Without the images, print all the entries below exactly as given.

##### Records supplied #####

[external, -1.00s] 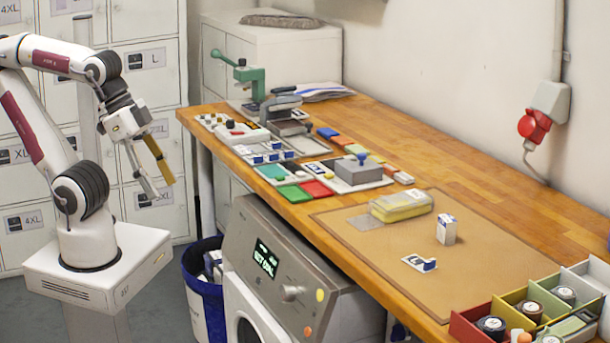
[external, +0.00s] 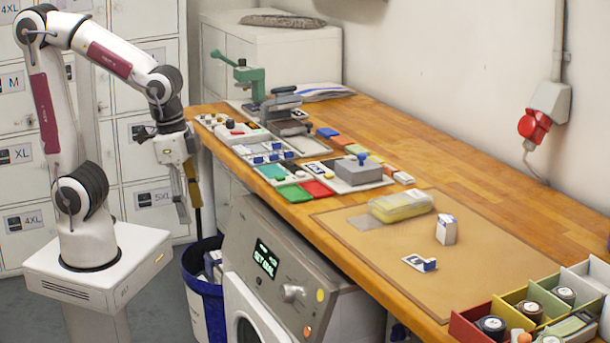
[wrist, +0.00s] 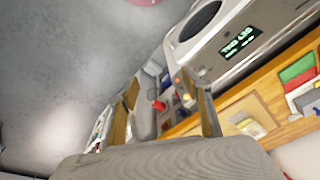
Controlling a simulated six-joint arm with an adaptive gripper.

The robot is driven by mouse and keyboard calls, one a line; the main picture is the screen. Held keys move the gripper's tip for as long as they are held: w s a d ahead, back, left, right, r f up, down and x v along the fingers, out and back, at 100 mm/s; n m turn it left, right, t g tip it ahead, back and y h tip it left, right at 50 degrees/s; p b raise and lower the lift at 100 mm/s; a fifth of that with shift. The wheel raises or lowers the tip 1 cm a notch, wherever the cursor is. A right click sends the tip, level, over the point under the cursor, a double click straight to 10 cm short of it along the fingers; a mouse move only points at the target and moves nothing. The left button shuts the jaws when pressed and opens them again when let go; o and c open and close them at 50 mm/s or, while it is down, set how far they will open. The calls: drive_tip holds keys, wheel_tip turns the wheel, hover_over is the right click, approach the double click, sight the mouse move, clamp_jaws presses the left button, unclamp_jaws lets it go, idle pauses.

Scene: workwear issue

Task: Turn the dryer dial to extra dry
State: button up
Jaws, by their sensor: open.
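The dryer (external: 245,285) stands under the front edge of the workbench, with a round silver dial (external: 292,292) on its grey panel. A lit green display (external: 266,259) is left of the dial; its text is too small to read surely. The dial's pointing direction cannot be made out. My gripper (external: 188,212) hangs open and empty, fingers down, left of the dryer and apart from it. In the wrist view, my open fingers (wrist: 168,118) show with the dryer display (wrist: 238,43) beyond them at the upper right.
A blue bin (external: 203,290) stands on the floor between my base and the dryer. The wooden workbench (external: 400,135) above the dryer carries trays, coloured blocks, a green press (external: 250,78) and a brown mat (external: 350,250). Lockers (external: 150,190) stand behind my arm.

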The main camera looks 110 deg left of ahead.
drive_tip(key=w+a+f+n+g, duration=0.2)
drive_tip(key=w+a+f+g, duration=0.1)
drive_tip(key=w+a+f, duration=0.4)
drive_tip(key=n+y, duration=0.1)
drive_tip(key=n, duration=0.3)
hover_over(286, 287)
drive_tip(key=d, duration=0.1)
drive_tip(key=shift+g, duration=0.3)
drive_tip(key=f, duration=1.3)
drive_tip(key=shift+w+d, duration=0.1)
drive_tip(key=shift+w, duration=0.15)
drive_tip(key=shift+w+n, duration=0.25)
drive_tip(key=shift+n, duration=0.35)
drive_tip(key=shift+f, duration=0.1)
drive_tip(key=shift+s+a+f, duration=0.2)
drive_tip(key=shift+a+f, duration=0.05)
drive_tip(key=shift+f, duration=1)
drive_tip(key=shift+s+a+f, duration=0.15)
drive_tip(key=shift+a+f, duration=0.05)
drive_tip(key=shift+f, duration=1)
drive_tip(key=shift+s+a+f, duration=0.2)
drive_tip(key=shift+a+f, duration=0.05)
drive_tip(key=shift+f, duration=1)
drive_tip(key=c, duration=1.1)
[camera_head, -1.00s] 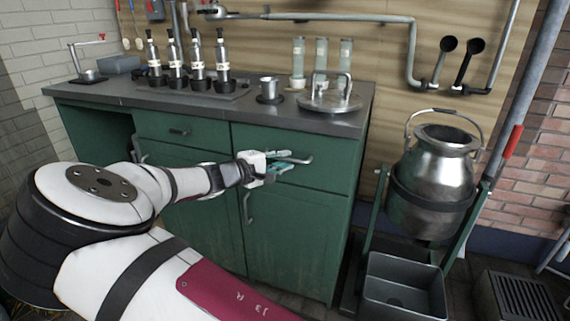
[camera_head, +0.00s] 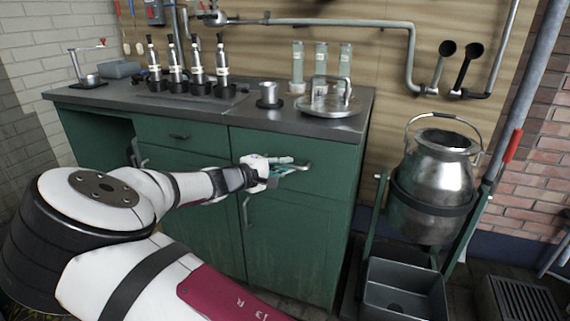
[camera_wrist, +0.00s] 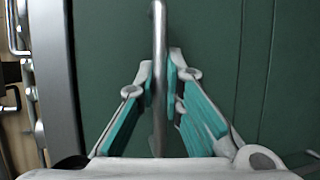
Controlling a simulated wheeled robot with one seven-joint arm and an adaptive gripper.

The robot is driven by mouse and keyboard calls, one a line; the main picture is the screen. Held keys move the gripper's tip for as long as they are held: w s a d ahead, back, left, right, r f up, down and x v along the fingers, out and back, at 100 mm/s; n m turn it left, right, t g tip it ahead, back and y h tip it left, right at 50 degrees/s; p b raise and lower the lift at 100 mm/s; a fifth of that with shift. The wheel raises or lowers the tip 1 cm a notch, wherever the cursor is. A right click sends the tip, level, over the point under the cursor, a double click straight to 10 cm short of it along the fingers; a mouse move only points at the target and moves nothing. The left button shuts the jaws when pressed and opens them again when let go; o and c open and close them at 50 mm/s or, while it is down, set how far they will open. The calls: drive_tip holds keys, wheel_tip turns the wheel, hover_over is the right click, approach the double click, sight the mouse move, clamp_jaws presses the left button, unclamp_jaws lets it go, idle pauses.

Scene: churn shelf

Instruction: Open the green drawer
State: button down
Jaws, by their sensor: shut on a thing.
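The green drawer (camera_head: 328,158) is the upper right front of the green cabinet. It looks flush with the cabinet in the head view. Its grey bar handle (camera_head: 300,167) runs across the front, and it shows as an upright bar in the wrist view (camera_wrist: 160,30). My gripper (camera_head: 283,167) is at the handle. In the wrist view its two teal-padded fingers (camera_wrist: 161,85) are shut on the bar, one on each side. Part of the handle is hidden by the fingers in the head view.
Bottles, cups and a lidded pan (camera_head: 328,103) stand on the worktop (camera_head: 130,95). A metal churn (camera_head: 435,180) hangs in a frame at right, above a grey bin (camera_head: 400,290).

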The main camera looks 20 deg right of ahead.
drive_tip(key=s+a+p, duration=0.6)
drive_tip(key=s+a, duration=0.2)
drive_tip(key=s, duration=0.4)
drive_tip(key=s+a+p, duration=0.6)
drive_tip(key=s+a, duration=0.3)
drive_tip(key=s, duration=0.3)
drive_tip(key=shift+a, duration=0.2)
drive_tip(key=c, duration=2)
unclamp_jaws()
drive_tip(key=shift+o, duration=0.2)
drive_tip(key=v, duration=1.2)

#####

### Result of this exercise
[external, -1.00s] 
[external, +0.00s] 
[wrist, +0.00s] 
Controlling a simulated six-joint arm with an adaptive gripper.

The robot is driven by mouse and keyboard calls, one a line; the main picture is the screen. Held keys move the gripper's tip for as long as they are held: w s a d ahead, back, left, right, r f up, down and x v along the fingers, out and back, at 100 mm/s; n m turn it left, right, t g tip it ahead, back and y h tip it left, right at 50 degrees/s; p b raise and lower the lift at 100 mm/s; a fifth of that with shift. The wheel raises or lowers the tip 1 cm a notch, wherever the cursor is. A right click sends the tip, level, over the point under the cursor, a double click straight to 10 cm short of it along the fingers; a mouse move only points at the target and moves nothing. The left button shuts the jaws when pressed and opens them again when let go; o and c open and close them at 50 mm/s or, while it is down, set how far they will open. The calls: drive_tip holds keys, wheel_tip turns the wheel, hover_over is the right click, approach the double click, sight the mouse move, clamp_jaws presses the left button, unclamp_jaws lets it go, idle pauses.

Scene: workwear issue

Task: Turn the dryer dial to extra dry
State: button up
Jaws, by their sensor: open.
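The dryer (external: 245,285) stands under the front edge of the workbench, with a round silver dial (external: 292,292) on its grey panel. A lit green display (external: 266,259) is left of the dial; its text is too small to read surely. The dial's pointing direction cannot be made out. My gripper (external: 188,212) hangs open and empty, fingers down, left of the dryer and apart from it. In the wrist view, my open fingers (wrist: 168,118) show with the dryer display (wrist: 238,43) beyond them at the upper right.
A blue bin (external: 203,290) stands on the floor between my base and the dryer. The wooden workbench (external: 400,135) above the dryer carries trays, coloured blocks, a green press (external: 250,78) and a brown mat (external: 350,250). Lockers (external: 150,190) stand behind my arm.

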The main camera looks 110 deg left of ahead.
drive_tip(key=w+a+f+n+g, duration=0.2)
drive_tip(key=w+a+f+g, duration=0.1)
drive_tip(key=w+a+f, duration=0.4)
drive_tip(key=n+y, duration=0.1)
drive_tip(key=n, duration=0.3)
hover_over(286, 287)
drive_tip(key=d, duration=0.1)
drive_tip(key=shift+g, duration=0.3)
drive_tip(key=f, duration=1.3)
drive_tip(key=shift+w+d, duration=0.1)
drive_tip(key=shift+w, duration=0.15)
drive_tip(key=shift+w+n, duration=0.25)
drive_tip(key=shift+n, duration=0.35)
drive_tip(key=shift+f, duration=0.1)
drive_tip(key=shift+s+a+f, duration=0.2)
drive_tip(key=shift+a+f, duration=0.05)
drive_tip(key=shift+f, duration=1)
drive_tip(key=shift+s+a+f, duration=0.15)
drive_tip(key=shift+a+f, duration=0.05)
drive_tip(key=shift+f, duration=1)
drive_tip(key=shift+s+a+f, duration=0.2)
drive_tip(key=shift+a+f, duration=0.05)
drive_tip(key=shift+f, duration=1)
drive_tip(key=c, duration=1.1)
[camera_head, -1.00s] 
[camera_head, +0.00s] 
[camera_wrist, +0.00s] 
Controlling a simulated wheeled robot with one seven-joint arm and an adaptive gripper.

The robot is driven by mouse and keyboard calls, one a line; the main picture is the screen. Held keys move the gripper's tip for as long as they are held: w s a d ahead, back, left, right, r f up, down and x v along the fingers, out and back, at 100 mm/s; n m turn it left, right, t g tip it ahead, back and y h tip it left, right at 50 degrees/s; p b raise and lower the lift at 100 mm/s; a fifth of that with shift. The wheel raises or lowers the tip 1 cm a notch, wherever the cursor is. A right click sends the tip, level, over the point under the cursor, a double click straight to 10 cm short of it along the fingers; a mouse move only points at the target and moves nothing. The left button shuts the jaws when pressed and opens them again when let go; o and c open and close them at 50 mm/s or, while it is down, set how far they will open. The calls: drive_tip holds keys, wheel_tip turns the wheel, hover_over is the right click, approach the double click, sight the mouse move, clamp_jaws presses the left button, unclamp_jaws lets it go, idle pauses.

Scene: churn shelf

Instruction: Open the green drawer
State: button down
Jaws, by their sensor: shut on a thing.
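The green drawer (camera_head: 328,158) is the upper right front of the green cabinet. It looks flush with the cabinet in the head view. Its grey bar handle (camera_head: 300,167) runs across the front, and it shows as an upright bar in the wrist view (camera_wrist: 160,30). My gripper (camera_head: 283,167) is at the handle. In the wrist view its two teal-padded fingers (camera_wrist: 161,85) are shut on the bar, one on each side. Part of the handle is hidden by the fingers in the head view.
Bottles, cups and a lidded pan (camera_head: 328,103) stand on the worktop (camera_head: 130,95). A metal churn (camera_head: 435,180) hangs in a frame at right, above a grey bin (camera_head: 400,290).

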The main camera looks 20 deg right of ahead.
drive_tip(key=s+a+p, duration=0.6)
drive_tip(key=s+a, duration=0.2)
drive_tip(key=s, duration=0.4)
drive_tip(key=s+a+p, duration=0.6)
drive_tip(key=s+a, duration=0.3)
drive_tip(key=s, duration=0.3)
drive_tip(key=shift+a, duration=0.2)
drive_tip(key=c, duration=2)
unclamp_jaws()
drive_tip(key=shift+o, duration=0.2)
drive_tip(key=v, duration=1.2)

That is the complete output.